Southeast Alaskans might not think day to day about the economic value of the Tongass National Forest – our backyard, where we hunt, fish, guide and recreate. But over a million people travel from all across the country and the world to explore the Tongass every year and while here they spend a lot of money. So what is the value of the Tongass National Forest to the visitor industry? My organization, Alaska Wilderness League, contracted the McDowell Group to find out.
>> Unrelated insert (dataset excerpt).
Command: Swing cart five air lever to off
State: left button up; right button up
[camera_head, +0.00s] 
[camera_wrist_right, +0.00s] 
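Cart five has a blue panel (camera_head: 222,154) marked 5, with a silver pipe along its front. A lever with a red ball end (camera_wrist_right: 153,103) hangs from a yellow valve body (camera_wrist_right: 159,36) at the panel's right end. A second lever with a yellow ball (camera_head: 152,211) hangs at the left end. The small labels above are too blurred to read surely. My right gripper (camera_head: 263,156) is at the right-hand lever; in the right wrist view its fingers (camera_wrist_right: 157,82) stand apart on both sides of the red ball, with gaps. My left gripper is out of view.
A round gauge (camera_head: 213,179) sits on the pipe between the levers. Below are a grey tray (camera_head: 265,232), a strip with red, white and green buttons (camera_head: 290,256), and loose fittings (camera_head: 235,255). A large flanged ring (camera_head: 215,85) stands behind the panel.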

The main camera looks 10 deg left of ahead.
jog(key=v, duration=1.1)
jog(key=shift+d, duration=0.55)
According to the study, the visitor industry adds nearly $1 billion to the Southeast Alaska economy annually and provides about 20 percent of all employment. Although putting an exact dollar amount on it isn’t possible, data from the McDowell Group shows that the Tongass National Forest in its natural state has obvious value to the visitor industry. Out of 25 tourism activities for Southeast Alaska measured in the report, the majority involve experiencing outdoor activities: wildlife viewing, hiking and nature walks, flightseeing, fishing and more.
The takeaway message for me is that areas of the Tongass that are most important to the visitor industry, as well as locals, deserve to be left in their natural state, not only for their intrinsic value, but for the dollars and cents that they generate for Southeast Alaskans.
We have an opportunity to manage the Tongass in a way that will help grow forest-dependent jobs for the future, jobs in industries such as tourism, fishing and timber. To date, we have over 100 guides and outfitters that support the sustainable management of the forest on www.TourTheTongass.org. From my discussions with guides and outfitters, sustainable management of the Tongass makes good business sense.
The U.S. Forest Service has initiated what is known as the Transition Plan. The intent is to help support and grow jobs in Southeast Alaska, with the visitor industry being one of its many areas of focus. The transition plan will take time to fine tune and implement, but it’s a great step in the right direction to grow Southeast Alaska’s economy by managing the Tongass National Forest in a way that recognizes the value of the forest to its many user groups. It’s my hope that implementing the Transition Plan will become a priority for the U.S. Forest Service here in Southeast.
• Morehouse is the Southeast Alaska Outreach Coordinator for the Alaska Wilderness League.